[Dataset records]

· · · · ·

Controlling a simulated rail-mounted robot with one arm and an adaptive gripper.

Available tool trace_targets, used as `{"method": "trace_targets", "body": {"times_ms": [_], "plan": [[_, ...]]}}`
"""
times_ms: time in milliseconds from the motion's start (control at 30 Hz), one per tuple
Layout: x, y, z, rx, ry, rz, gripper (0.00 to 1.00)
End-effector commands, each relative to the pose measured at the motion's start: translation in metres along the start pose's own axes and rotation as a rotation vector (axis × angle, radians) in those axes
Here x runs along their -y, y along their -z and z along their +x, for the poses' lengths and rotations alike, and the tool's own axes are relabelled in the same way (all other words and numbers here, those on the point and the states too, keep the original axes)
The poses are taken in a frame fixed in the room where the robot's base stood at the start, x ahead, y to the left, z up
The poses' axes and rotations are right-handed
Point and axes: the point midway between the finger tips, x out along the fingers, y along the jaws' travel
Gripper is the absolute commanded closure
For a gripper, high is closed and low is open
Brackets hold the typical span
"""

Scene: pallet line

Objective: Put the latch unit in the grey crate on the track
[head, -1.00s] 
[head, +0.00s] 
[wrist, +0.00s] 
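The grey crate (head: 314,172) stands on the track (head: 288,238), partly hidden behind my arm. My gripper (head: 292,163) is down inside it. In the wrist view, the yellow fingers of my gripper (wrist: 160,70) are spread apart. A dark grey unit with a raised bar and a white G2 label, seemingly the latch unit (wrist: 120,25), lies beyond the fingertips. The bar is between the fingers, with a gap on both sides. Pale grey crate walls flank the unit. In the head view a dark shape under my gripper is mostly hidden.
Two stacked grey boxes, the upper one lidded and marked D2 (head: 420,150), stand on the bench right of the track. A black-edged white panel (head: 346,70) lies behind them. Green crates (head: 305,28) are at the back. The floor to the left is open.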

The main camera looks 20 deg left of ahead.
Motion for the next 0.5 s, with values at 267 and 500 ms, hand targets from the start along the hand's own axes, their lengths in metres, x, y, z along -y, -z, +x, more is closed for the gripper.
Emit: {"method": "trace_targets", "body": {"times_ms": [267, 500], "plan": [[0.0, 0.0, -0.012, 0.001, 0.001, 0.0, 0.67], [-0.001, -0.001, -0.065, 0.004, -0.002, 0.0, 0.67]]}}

· · · · ·

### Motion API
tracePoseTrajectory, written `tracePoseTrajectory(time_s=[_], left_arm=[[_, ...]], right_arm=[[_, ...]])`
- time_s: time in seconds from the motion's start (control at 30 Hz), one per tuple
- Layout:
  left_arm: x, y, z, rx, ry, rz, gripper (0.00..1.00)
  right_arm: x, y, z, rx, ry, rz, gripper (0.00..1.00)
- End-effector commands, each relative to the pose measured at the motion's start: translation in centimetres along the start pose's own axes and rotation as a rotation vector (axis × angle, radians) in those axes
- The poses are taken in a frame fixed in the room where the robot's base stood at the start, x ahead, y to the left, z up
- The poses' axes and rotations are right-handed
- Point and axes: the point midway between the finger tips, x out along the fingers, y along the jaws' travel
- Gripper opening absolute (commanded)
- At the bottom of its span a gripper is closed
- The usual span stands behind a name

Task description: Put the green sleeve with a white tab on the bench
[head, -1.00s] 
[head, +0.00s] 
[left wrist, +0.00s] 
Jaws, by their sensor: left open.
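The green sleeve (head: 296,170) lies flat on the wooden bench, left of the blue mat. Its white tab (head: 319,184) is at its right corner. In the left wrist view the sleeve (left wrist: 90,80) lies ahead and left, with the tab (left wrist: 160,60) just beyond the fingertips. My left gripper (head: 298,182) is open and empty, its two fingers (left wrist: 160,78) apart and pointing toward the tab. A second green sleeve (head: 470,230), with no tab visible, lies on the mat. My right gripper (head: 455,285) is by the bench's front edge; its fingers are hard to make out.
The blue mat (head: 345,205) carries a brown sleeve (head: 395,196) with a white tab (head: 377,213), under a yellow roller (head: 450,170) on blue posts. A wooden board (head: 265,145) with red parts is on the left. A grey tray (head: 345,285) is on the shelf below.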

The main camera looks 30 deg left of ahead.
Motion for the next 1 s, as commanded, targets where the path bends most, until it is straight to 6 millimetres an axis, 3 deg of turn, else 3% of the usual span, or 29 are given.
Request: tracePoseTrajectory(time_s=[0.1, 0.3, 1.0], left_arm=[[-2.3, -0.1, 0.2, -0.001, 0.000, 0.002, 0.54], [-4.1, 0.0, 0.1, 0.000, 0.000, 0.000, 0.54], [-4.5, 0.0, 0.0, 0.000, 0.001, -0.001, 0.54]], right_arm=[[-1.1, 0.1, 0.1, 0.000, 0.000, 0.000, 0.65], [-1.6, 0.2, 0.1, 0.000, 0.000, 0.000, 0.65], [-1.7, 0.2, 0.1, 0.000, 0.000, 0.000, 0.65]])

· · · · ·

◆ Exercise
Search the entries for the word "radians", then list each line that holds it.

◆ Answer to the task
End-effector commands, each relative to the pose measured at the motion's start: translation in metres along the start pose's own axes and rotation as a rotation vector (axis × angle, radians) in those axes
- End-effector commands, each relative to the pose measured at the motion's start: translation in centimetres along the start pose's own axes and rotation as a rotation vector (axis × angle, radians) in those axes

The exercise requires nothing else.